China’s offshore corporate bond defaults rose to $3.6 billion in 2019, up from $3.3 billion the year before, according to data compiled by Bloomberg. Tewoo’s dollar bonds were restructured with some investors agreeing to be paid just 37 to 67 cents on the dollar, depending on the maturity of the debt, Bloomberg News reported. China Minsheng Investment Group’s $300 million bond was paid by a Chinese bank guarantor. The company unveiled a plan to repay its $500 million note in October.
The chairman of Eskom Holdings SOC Ltd. resigned from his post after the South African power utility resumed rolling blackouts earlier than expected in 2020, Bloomberg News reported. Jabu Mabuza tendered his resignation on Friday and “apologized for Eskom’s inability” to meet a commitment it made to President Cyril Ramaphosa to avoid power cuts until Jan. 13, the presidency said in a statement. After implementing the most severe supply reductions to date in December, Eskom pledged at a Dec. 11 meeting to avoid further outages over South Africa’s traditional holiday season.
Lebanon’s central bank wants local holders of a $1.2 billion Eurobond maturing in March to swap into new notes as part of an effort to manage its debt crisis, Bloomberg News reported. “We are making preemptive proposals that are voluntary” and dependent on the consent of Lebanese banks, Governor Riad Salameh said in an interview in Beirut. “We haven’t taken any decision yet because we don’t have a government.” The plan would help the Arab nation, one of the world’s most indebted, as it struggles with its worst economic crisis in decades.
The audit watchdog has delayed a decision on whether to bring enforcement action against KPMG over its work on collapsed outsourcing giant Carillion, citing an exceptionally large and complicated investigation, the Financial Times reported. The Financial Reporting Council said it would miss a self-imposed deadline to complete its probe into audit work carried out by KPMG, which was initially due this month. It will instead make a decision on whether to bring disciplinary proceedings against KPMG, which could include a hefty fine, this summer.
First Abu Dhabi Bank (FAB) has started an auction process for a Dubai hotel operated by Shangri-La and owned by indebted construction group Al Jaber with a starting price of 700 million dirhams ($190.59 million), two sources said, Reuters reported. Al Jaber, best known as a contractor but with interests across a range of sectors, has struggled since a construction downturn in the United Arab Emirates after the global financial crisis.

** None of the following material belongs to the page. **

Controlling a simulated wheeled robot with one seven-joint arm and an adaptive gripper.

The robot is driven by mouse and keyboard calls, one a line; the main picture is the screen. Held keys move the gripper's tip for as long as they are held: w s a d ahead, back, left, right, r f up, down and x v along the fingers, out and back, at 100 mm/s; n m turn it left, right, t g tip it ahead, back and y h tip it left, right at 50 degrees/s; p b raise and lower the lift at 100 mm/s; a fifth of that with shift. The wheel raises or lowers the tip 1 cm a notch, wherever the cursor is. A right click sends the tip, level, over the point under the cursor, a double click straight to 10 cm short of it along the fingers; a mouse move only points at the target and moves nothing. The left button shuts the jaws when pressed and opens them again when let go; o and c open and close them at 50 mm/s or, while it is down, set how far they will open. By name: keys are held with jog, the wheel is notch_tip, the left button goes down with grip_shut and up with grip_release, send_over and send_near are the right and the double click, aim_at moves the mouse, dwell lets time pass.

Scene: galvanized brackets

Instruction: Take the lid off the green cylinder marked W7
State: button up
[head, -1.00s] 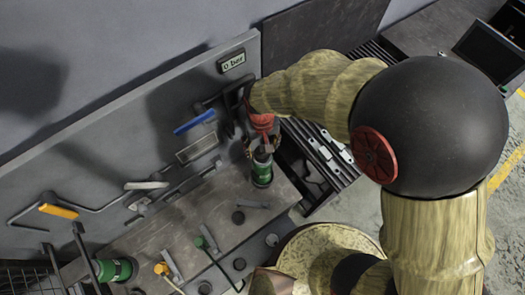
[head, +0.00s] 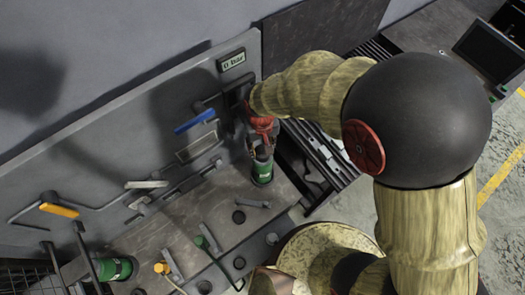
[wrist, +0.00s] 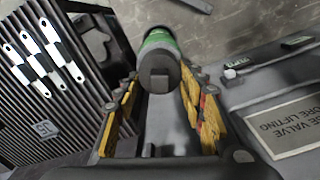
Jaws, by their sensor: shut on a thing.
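A green cylinder (head: 262,172) stands upright on the grey bench near the wall panel, below my gripper (head: 261,150). Its mark cannot be read here. In the wrist view the green cylinder (wrist: 158,40) shows from above, with a dark grey lid (wrist: 160,76) at its near end. The yellow-padded fingers of my gripper (wrist: 160,115) lie on either side of the lid and are shut on it. The exact contact is hard to see. Whether the lid is seated or raised cannot be told.
Blue (head: 194,120) and orange (head: 59,210) handles stick out from the wall panel. A small yellow-capped part (head: 162,268) stands on the bench. A ribbed dark rack (wrist: 45,85) lies beside the cylinder.

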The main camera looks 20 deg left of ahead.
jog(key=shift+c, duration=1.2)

Local government shell companies in China bought into struggling privately run listed firms for the first time last year, veering from their typical remit of financing infrastructure projects to pump over $2 billion into cash-strapped businesses, Reuters reported. Local government financing vehicles (LGFVs) acquired controlling or near-dominant stakes in 11 China-listed firms, showed Reuters calculations based on stock exchange filings. They also bought into a handful of small, capital-starved banks.